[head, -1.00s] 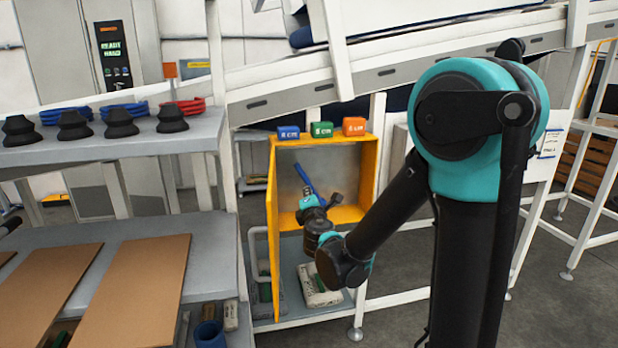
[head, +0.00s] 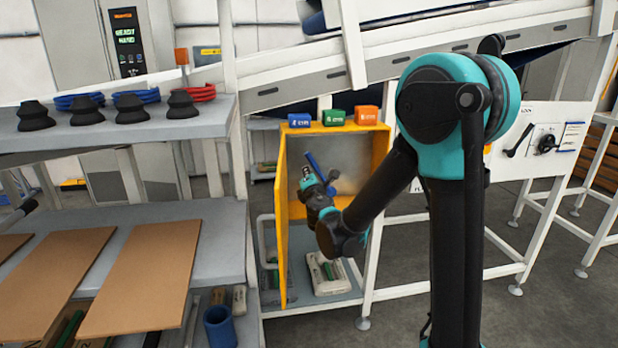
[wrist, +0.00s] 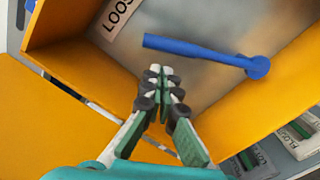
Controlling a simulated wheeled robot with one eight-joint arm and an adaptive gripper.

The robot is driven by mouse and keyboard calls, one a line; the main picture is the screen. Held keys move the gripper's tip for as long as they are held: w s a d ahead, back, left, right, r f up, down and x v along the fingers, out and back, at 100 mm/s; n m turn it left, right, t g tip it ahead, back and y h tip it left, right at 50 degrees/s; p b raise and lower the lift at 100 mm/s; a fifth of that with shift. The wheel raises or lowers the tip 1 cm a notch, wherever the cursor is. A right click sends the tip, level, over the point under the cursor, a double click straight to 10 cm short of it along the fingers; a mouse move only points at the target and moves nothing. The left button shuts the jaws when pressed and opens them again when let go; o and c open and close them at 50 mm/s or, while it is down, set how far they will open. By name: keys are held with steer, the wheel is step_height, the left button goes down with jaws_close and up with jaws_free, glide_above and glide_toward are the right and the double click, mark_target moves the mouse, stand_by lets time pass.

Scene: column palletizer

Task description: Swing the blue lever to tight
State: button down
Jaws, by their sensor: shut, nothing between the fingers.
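The blue lever (head: 320,170) is inside the open yellow cabinet (head: 372,140), against its grey back panel. In the wrist view the lever (wrist: 195,51) runs from a round pivot at the right to a free end at the left. A label (wrist: 117,18) starting "LOOS" is near the free end; no "tight" label shows. My gripper (wrist: 158,72) is shut and empty, just in front of the cabinet's inside and apart from the lever.
The yellow door (head: 282,240) stands open at the left. Blue, green and orange boxes (head: 335,117) sit on top of the cabinet. A grey shelf (head: 60,138) with black cups is at the left. Packs (head: 325,272) lie on the shelf below.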

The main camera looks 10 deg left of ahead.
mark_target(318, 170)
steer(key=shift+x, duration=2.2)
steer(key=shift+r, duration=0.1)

_Challenge:_ Omit the pictures and reproduce the listing exactly.

_Full answer:_
[head, -1.00s] 
[head, +0.00s] 
[wrist, +0.00s] 
Controlling a simulated wheeled robot with one eight-joint arm and an adaptive gripper.

The robot is driven by mouse and keyboard calls, one a line; the main picture is the screen. Held keys move the gripper's tip for as long as they are held: w s a d ahead, back, left, right, r f up, down and x v along the fingers, out and back, at 100 mm/s; n m turn it left, right, t g tip it ahead, back and y h tip it left, right at 50 degrees/s; p b raise and lower the lift at 100 mm/s; a fifth of that with shift. The wheel raises or lowers the tip 1 cm a notch, wherever the cursor is. A right click sends the tip, level, over the point under the cursor, a double click straight to 10 cm short of it along the fingers; a mouse move only points at the target and moves nothing. The left button shuts the jaws when pressed and opens them again when let go; o and c open and close them at 50 mm/s or, while it is down, set how far they will open. By name: keys are held with steer, the wheel is step_height, the left button goes down with jaws_close and up with jaws_free, glide_above and glide_toward are the right and the double click, mark_target moves the mouse, stand_by lets time pass.

Scene: column palletizer

Task description: Swing the blue lever to tight
State: button down
Jaws, by their sensor: shut, nothing between the fingers.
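The blue lever (head: 320,170) is inside the open yellow cabinet (head: 372,140), against its grey back panel. In the wrist view the lever (wrist: 195,51) runs from a round pivot at the right to a free end at the left. A label (wrist: 117,18) starting "LOOS" is near the free end; no "tight" label shows. My gripper (wrist: 158,72) is shut and empty, just in front of the cabinet's inside and apart from the lever.
The yellow door (head: 282,240) stands open at the left. Blue, green and orange boxes (head: 335,117) sit on top of the cabinet. A grey shelf (head: 60,138) with black cups is at the left. Packs (head: 325,272) lie on the shelf below.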

The main camera looks 10 deg left of ahead.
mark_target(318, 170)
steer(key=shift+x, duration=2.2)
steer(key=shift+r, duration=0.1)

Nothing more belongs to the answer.